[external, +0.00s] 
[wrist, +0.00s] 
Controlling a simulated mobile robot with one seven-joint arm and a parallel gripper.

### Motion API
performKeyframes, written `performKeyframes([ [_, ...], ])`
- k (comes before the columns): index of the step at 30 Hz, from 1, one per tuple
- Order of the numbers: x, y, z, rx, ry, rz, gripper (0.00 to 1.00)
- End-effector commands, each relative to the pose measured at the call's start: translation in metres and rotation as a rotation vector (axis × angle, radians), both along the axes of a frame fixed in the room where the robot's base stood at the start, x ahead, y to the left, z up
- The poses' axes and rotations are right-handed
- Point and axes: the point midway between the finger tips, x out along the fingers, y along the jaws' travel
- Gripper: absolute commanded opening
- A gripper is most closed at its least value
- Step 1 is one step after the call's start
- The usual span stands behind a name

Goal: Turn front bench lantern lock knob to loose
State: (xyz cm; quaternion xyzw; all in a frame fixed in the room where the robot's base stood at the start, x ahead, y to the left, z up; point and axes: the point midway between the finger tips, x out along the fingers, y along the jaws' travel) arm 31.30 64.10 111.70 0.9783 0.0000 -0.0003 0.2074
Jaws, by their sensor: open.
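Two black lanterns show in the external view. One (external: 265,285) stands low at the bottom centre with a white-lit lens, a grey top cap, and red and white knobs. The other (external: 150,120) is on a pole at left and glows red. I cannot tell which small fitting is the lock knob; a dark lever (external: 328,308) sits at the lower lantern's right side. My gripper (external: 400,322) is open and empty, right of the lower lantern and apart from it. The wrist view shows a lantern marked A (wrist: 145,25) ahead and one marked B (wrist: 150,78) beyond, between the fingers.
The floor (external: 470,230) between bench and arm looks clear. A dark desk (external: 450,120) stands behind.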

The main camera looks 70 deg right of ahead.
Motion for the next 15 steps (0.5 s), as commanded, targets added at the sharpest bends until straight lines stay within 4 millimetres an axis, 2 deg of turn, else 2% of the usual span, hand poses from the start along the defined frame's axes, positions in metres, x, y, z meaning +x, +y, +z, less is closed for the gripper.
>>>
● ● ● ● ● ● ●
### YOUR INSTRUCTIONS
Extract the full listing above without alteration.

### COMPLETED TASK
[external, +0.00s] 
[wrist, +0.00s] 
Controlling a simulated mobile robot with one seven-joint arm and a parallel gripper.

### Motion API
performKeyframes, written `performKeyframes([ [_, ...], ])`
- k (comes before the columns): index of the step at 30 Hz, from 1, one per tuple
- Order of the numbers: x, y, z, rx, ry, rz, gripper (0.00 to 1.00)
- End-effector commands, each relative to the pose measured at the call's start: translation in metres and rotation as a rotation vector (axis × angle, radians), both along the axes of a frame fixed in the room where the robot's base stood at the start, x ahead, y to the left, z up
- The poses' axes and rotations are right-handed
- Point and axes: the point midway between the finger tips, x out along the fingers, y along the jaws' travel
- Gripper: absolute commanded opening
- A gripper is most closed at its least value
- Step 1 is one step after the call's start
- The usual span stands behind a name

Goal: Turn front bench lantern lock knob to loose
State: (xyz cm; quaternion xyzw; all in a frame fixed in the room where the robot's base stood at the start, x ahead, y to the left, z up; point and axes: the point midway between the finger tips, x out along the fingers, y along the jaws' travel) arm 31.30 64.10 111.70 0.9783 0.0000 -0.0003 0.2074
Jaws, by their sensor: open.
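Two black lanterns show in the external view. One (external: 265,285) stands low at the bottom centre with a white-lit lens, a grey top cap, and red and white knobs. The other (external: 150,120) is on a pole at left and glows red. I cannot tell which small fitting is the lock knob; a dark lever (external: 328,308) sits at the lower lantern's right side. My gripper (external: 400,322) is open and empty, right of the lower lantern and apart from it. The wrist view shows a lantern marked A (wrist: 145,25) ahead and one marked B (wrist: 150,78) beyond, between the fingers.
The floor (external: 470,230) between bench and arm looks clear. A dark desk (external: 450,120) stands behind.

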The main camera looks 70 deg right of ahead.
Motion for the next 15 steps (0.5 s), as commanded, targets added at the sharpest bends until straight lines stay within 4 millimetres an axis, 2 deg of turn, else 2% of the usual span, hand poses from the start along the defined frame's axes, positions in metres, x, y, z meaning +x, +y, +z, less is closed for the gripper.
>>>

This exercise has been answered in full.